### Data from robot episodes
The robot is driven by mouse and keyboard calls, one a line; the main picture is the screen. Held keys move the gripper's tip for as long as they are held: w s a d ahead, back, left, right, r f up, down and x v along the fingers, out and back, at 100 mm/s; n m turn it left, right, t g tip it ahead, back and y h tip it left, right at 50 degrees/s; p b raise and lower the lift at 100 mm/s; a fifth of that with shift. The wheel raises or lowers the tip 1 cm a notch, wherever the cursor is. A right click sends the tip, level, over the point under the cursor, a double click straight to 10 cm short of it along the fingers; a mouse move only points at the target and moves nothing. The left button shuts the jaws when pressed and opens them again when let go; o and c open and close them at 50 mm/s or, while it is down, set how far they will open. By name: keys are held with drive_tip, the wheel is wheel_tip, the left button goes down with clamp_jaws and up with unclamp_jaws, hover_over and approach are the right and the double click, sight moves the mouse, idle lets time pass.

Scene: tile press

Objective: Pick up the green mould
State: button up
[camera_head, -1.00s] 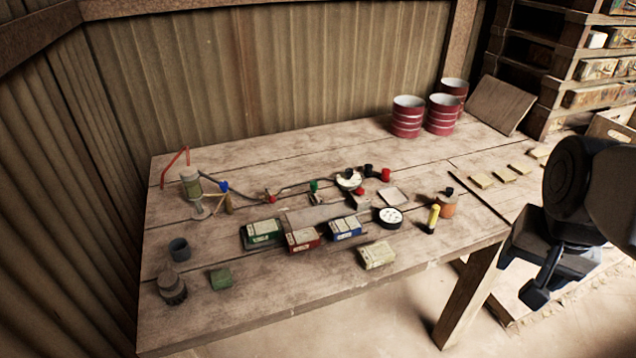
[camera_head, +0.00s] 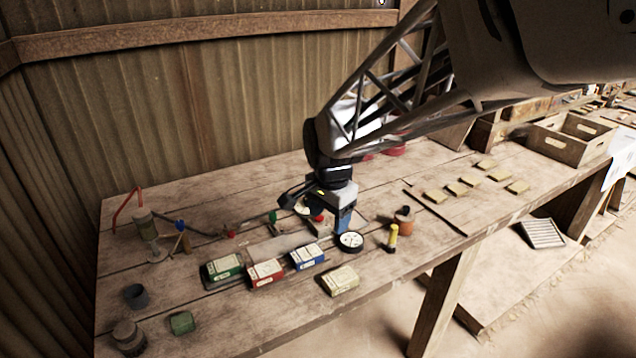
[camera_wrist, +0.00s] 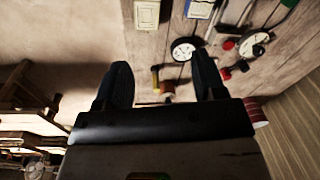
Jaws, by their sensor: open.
==
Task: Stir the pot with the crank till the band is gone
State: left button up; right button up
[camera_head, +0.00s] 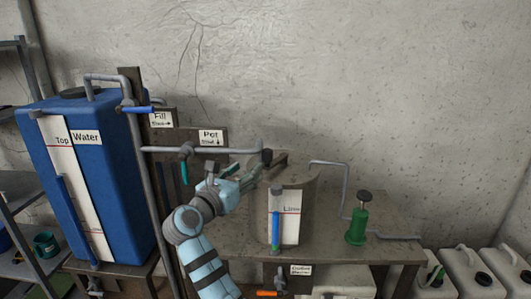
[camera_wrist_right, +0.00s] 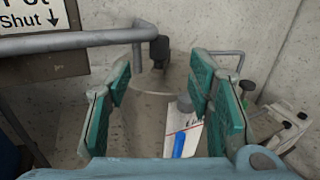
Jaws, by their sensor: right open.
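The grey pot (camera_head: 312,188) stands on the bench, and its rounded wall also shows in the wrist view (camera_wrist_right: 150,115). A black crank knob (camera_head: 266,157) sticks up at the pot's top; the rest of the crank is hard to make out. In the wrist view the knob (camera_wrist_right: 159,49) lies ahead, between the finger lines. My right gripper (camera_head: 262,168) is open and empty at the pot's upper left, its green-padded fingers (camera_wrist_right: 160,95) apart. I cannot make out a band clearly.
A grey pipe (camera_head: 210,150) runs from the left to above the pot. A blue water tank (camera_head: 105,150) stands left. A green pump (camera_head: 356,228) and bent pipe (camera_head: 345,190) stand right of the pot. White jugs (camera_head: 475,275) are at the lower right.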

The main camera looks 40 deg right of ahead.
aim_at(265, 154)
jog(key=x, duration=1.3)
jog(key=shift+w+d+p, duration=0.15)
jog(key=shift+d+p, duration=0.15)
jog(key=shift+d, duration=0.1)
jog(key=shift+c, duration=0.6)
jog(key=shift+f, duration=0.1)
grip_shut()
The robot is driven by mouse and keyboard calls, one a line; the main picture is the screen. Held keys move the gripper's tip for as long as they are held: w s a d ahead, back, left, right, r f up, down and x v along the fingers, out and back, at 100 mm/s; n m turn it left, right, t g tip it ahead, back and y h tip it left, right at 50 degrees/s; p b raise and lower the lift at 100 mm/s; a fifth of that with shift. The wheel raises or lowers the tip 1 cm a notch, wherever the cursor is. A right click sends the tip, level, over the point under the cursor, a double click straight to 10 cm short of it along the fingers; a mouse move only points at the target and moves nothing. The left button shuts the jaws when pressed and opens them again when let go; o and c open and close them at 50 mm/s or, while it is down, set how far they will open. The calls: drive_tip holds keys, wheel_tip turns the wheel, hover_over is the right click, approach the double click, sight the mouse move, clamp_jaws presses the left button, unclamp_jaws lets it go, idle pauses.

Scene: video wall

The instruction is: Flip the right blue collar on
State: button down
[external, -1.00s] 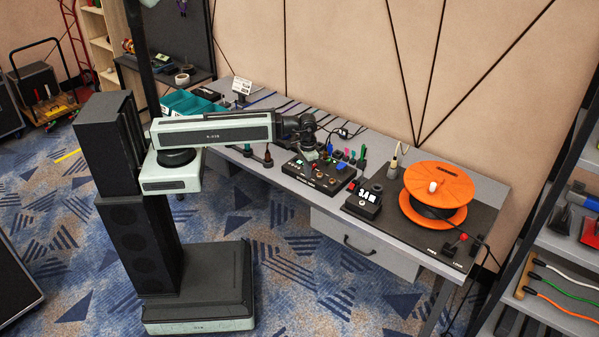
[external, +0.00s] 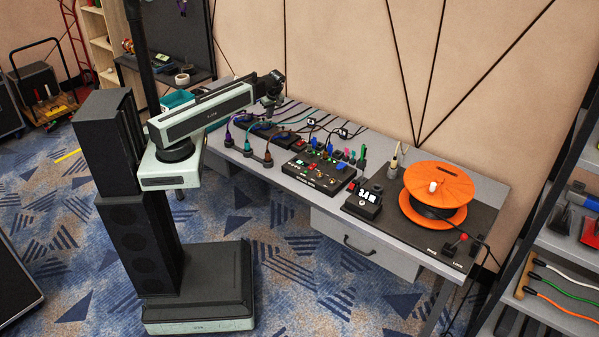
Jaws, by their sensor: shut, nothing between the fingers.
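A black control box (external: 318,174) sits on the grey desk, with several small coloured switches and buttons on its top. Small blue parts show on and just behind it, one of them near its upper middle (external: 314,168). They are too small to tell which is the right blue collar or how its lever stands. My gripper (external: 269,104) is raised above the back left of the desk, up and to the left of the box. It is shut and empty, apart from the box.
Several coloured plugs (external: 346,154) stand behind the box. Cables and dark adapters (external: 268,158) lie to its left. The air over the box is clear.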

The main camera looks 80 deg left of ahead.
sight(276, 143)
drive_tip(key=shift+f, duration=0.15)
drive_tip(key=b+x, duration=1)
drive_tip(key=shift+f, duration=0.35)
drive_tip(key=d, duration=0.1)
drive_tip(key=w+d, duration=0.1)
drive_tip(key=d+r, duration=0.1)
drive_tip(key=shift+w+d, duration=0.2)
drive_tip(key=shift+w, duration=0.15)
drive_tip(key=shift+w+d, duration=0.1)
...
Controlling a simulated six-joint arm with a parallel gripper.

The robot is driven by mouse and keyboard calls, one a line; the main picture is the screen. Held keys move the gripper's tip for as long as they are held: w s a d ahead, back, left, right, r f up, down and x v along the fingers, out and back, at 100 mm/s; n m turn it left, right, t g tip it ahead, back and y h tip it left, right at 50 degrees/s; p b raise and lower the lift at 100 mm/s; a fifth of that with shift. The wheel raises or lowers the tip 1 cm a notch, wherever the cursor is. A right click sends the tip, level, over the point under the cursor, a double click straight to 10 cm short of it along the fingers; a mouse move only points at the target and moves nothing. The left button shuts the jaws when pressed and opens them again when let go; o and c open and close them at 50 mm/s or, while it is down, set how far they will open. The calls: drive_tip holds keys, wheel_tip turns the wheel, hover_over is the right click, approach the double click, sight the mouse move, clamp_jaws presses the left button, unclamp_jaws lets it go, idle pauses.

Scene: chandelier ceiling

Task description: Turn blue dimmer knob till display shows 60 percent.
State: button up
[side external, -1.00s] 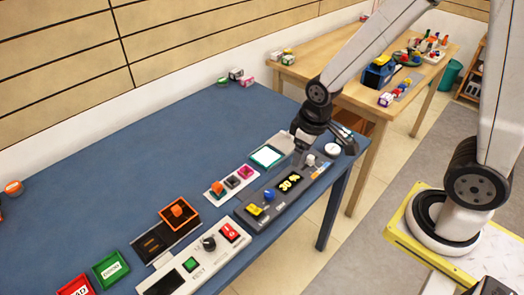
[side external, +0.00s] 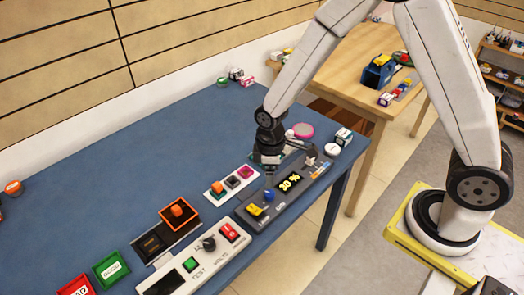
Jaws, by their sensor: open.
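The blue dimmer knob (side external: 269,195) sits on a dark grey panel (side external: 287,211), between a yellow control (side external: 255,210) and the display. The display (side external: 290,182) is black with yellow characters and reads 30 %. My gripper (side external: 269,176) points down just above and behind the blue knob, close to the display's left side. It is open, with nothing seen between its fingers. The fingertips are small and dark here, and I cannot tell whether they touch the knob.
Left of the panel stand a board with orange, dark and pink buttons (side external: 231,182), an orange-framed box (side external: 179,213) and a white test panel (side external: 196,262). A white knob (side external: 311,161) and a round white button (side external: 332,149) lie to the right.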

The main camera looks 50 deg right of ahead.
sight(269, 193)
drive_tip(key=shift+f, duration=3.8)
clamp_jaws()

### Do this
Say how many lines contain the string "Task", giving nothing but the count.

### The output
2